Now, House Ways and Means Chairman Charles Rangel (D-N.Y.) has taken the next major step, moving from considerations and hypotheticals to proposing the most ambitious corporate tax overhaul in at least two decades. The proposal is part of a larger tax bill that would also include a repeal of the Alternative Minimum Tax (AMT), an expansion of tax breaks for moderate-income families, and a return of tax rates for the most affluent households towards their Clinton-era levels.

The centerpiece of the corporate tax reform is a reduction of the corporate tax rate from 35 percent to 30.5 percent, hardly living up to columnist Robert Novak’s warning that Rangel would be unveiling “the most radical left-wing tax revision in half a century.” Without adding to the deficit burden, this rate reduction would be fully paid for by a series of measures to broaden the corporate tax base to ensure that different forms of investments are taxed at similar rates. The biggest of these steps is a repeal of a special deduction for manufacturing businesses that was enacted in 2004 over the nearly universal objection of tax experts who warned that the government should not be tilting the playing field in favor of certain types of businesses. (Note that at the new 30.5 percent corporate rate manufacturing companies would still be paying lower tax rates than they are today.)

Rangel also proposes a fix for the completely broken rules used to tax international investments. Currently, businesses that invest overseas can immediately deduct all the cost from their taxable income, just as they can with domestic investments. But unlike domestic investments, companies do not need to pay taxes on their overseas profits until they bring them back to the United States. And if these firms continually reinvest their profits overseas, they never have to pay any U.S. taxes. The result is, in effect, a tax subsidy for investing abroad – one that distorts investment decisions and costs at least $6 billion annually, according to Congress’ Joint Committee on Taxation. The Rangel plan proposes one way to end this subsidy, though others could be considered as well.

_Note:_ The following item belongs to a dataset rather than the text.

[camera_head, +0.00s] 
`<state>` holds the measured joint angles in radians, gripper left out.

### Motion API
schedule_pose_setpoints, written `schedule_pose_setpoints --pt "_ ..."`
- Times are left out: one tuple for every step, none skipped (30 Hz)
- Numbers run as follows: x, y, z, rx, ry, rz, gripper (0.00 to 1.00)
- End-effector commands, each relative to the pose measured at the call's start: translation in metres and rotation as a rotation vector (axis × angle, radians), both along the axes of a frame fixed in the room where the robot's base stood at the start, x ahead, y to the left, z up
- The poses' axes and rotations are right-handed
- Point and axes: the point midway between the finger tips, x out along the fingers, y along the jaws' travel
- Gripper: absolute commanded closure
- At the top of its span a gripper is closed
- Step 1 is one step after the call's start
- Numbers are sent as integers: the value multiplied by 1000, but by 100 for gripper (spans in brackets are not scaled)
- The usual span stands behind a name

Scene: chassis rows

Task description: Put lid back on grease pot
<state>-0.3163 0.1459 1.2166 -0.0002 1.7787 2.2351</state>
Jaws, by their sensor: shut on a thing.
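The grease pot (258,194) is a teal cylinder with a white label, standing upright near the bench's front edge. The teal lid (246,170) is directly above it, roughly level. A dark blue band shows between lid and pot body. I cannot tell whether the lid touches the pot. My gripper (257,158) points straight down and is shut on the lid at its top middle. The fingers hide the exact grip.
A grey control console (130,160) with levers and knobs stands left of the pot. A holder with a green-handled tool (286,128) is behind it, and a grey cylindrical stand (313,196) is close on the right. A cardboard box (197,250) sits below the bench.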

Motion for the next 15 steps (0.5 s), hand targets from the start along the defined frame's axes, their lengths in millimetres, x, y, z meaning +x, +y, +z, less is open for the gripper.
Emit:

It is notable that both the Republican President and the Democratic Chairman of the House Ways and Means Committee now agree in principle that corporate rates should be reduced, that the AMT should be fixed and that both steps should be paid for through other tax offsets. Rangel has shown us one sound way to accomplish this. If the administration has other ideas, they should join the discussion with specific proposals of their own.